After that, I'd like to make the question a little bit more general: How do pointers and iterators to elements in a vector behave when the vector is expanded or reduced?

The pointer will continue to point to the same location , so when you shuffle, it'll point to whatever element has been moved into the location you specified.

When you expand the size of a vector, all existing pointers and iterators into the vector can become invalid. When you shuffle, they continue to refer to the same location, which will (usually) contain a different value than it did before shuffling.

Reducing the size of a vector will depend on exactly how you do that. One way is to create a temporary vector as a copy of the current vector, swap the two, then destroy the temporary (usually implicitly, by letting it go out of scope). If you do this, the pointers will be into the temporary, and be invalidated when it's destroyed.

If you use shrink_to_fit that (probably) won't invalidate iterators/pointers, but may not have any effect (the standard specifies that it's a non-binding request, and doesn't say anything about it invalidating iterators/pointers).

If the vector is shuffled without being resized then the pointer still points to the same location , which will probably contain a different element.

If the vector is resized to be larger, then the pointer is said to be "invalidated" and it has the same status as an uninitialized pointer, ie evaluating it or trying to read through it causes undefined behaviour.

If I now shuffle the vector, will it still point to the same element (the third) or will it point the the new location where the used-to-third element has moved?

Shuffling elements is just a matter of copying/swapping elements through the various "buckets" in the array, while your pointer just points to "that fixed position in memory". So, it'll keep pointing to whatever stays in third position in the array.

Then I like to make the question a little bit more general: How do pointer and iterators to elements in a vector behave when the vector is expanded, reduced or shuffled?

Expand: all iterators/references/pointers may be invalidated.

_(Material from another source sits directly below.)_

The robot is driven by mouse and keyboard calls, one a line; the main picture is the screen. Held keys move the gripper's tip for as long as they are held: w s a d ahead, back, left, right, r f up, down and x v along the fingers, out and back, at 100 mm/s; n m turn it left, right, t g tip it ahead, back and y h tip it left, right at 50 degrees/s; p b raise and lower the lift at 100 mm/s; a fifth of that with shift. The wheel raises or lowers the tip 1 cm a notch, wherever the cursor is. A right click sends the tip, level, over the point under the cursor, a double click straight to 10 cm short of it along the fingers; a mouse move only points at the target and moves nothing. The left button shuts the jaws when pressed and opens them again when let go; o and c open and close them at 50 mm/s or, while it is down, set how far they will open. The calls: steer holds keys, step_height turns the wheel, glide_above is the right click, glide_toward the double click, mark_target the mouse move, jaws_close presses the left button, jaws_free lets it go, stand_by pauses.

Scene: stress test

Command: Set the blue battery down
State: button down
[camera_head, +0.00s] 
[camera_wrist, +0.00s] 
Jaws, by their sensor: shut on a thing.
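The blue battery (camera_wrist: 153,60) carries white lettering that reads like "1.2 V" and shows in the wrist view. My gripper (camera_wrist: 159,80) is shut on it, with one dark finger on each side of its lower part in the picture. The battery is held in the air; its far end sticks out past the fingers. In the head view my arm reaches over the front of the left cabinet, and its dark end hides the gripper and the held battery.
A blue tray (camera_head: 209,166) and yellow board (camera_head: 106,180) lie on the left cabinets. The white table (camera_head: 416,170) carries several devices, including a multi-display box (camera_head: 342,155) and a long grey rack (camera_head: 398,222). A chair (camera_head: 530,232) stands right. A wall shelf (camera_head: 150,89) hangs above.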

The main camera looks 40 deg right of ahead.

Reduced: as far as they point to elements before those removed, they are kept valid unless you do a shrink_to_fit . Iterators/pointers to elements you removed are obviously invalid.

Shuffled: you are moving around stuff without causing reallocations, so iterators and references are still valid.

Notice that all this stuff is typically reported in most C++ documentation sources.


The conceptual rule to remember for vectors is that they are just a box around a dynamic array, and iterators and pointers to elements are conceptually the same thing (actually, std::vector<T>::iterator could be a typedef for T * ). The same holds for references (which are pointers in disguise).

If an operation may need reallocate the array (=the array needs to grow, or you explicitly requested it to shrink), then all iterators/pointers/references are going to be invalidated. If you remove elements, then pointers pointing past the "conceptual end" of the vector will point to invalid elements. If the size stays the same, no reallocation needs to occur.

The address will not change, but the value stored at that address will.

#include <iostream>
#include <algorithm>

static void print_vec(const std::vector<int>& v) {
    for (int i = 0; i < v.size();  ++i) {
        std::cout << "Value: " << v.at(i) << " Address: " << &v.at(i) << std::endl;
    }
}

static void shuffle_vec(std::vector<int>& v) {
    auto engine = std::default_random_engine{};
    std::shuffle(v.begin(), v.end(), engine);
}

int main() {
    std::vector<int> v{1, 2, 3, 4, 5};
    std::cout << "Before Shuffle: " << std::endl;
    print_vec(v);
    shuffle_vec(v);
    std::cout << "After Shuffle: " << std::endl;
    print_vec(v);

    return 0;
}

Output:

Before Shuffle: 
Value: 1 Address: 0x16eb320
Value: 2 Address: 0x16eb324
Value: 3 Address: 0x16eb328
Value: 4 Address: 0x16eb32c
Value: 5 Address: 0x16eb330
After Shuffle: 
Value: 3 Address: 0x16eb320
Value: 1 Address: 0x16eb324
Value: 5 Address: 0x16eb328
Value: 4 Address: 0x16eb32c
Value: 2 Address: 0x16eb330

In practice, a vector is a code-maintained contiguous buffer of data. Each element is set up adjacent to the next in an array-like fashion.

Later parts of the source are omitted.